**Work to do**
Repeat all of the material below exactly as written, images excluded.

─── Source material ───

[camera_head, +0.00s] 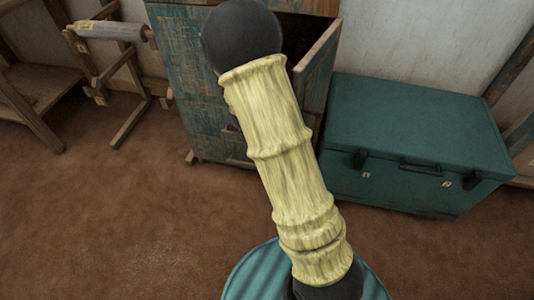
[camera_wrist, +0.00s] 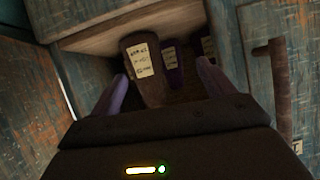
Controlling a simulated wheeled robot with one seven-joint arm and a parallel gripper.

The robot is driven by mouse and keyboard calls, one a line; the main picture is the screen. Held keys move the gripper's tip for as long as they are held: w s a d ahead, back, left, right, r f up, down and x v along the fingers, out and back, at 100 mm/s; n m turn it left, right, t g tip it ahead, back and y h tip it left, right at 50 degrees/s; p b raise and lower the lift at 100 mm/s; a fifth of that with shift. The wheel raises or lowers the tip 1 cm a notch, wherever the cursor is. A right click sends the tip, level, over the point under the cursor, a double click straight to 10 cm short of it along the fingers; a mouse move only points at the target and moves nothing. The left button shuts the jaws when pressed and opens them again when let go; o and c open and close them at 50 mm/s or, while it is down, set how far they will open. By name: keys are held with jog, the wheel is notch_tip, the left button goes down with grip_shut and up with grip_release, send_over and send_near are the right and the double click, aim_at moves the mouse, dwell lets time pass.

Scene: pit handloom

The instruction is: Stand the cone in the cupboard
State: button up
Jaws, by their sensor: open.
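The blue-green worn wooden cupboard (camera_head: 195,90) stands at the back in the head view, its door (camera_head: 319,72) swung open on the right. My arm covers much of its front and hides my gripper in that view. In the wrist view my gripper (camera_wrist: 163,70) is open at the cupboard's dark compartment. A brown cone (camera_wrist: 149,85) with a pale label stands between the two purple fingers, nearer the left one. I cannot tell whether a finger touches it. Its lower end is hidden by the gripper body.
Behind the cone, a dark purple labelled thing (camera_wrist: 173,62) and another labelled one (camera_wrist: 208,47) stand inside. A wooden board (camera_wrist: 125,25) crosses above. A teal trunk (camera_head: 410,135) stands right of the cupboard, a wooden stand (camera_head: 125,75) left. Brown floor (camera_head: 120,220) in front is clear.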

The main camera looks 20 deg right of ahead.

───

**Written response**
[camera_head, +0.00s] 
[camera_wrist, +0.00s] 
Controlling a simulated wheeled robot with one seven-joint arm and a parallel gripper.

The robot is driven by mouse and keyboard calls, one a line; the main picture is the screen. Held keys move the gripper's tip for as long as they are held: w s a d ahead, back, left, right, r f up, down and x v along the fingers, out and back, at 100 mm/s; n m turn it left, right, t g tip it ahead, back and y h tip it left, right at 50 degrees/s; p b raise and lower the lift at 100 mm/s; a fifth of that with shift. The wheel raises or lowers the tip 1 cm a notch, wherever the cursor is. A right click sends the tip, level, over the point under the cursor, a double click straight to 10 cm short of it along the fingers; a mouse move only points at the target and moves nothing. The left button shuts the jaws when pressed and opens them again when let go; o and c open and close them at 50 mm/s or, while it is down, set how far they will open. By name: keys are held with jog, the wheel is notch_tip, the left button goes down with grip_shut and up with grip_release, send_over and send_near are the right and the double click, aim_at moves the mouse, dwell lets time pass.

Scene: pit handloom

The instruction is: Stand the cone in the cupboard
State: button up
Jaws, by their sensor: open.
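The blue-green worn wooden cupboard (camera_head: 195,90) stands at the back in the head view, its door (camera_head: 319,72) swung open on the right. My arm covers much of its front and hides my gripper in that view. In the wrist view my gripper (camera_wrist: 163,70) is open at the cupboard's dark compartment. A brown cone (camera_wrist: 149,85) with a pale label stands between the two purple fingers, nearer the left one. I cannot tell whether a finger touches it. Its lower end is hidden by the gripper body.
Behind the cone, a dark purple labelled thing (camera_wrist: 173,62) and another labelled one (camera_wrist: 208,47) stand inside. A wooden board (camera_wrist: 125,25) crosses above. A teal trunk (camera_head: 410,135) stands right of the cupboard, a wooden stand (camera_head: 125,75) left. Brown floor (camera_head: 120,220) in front is clear.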

The main camera looks 20 deg right of ahead.

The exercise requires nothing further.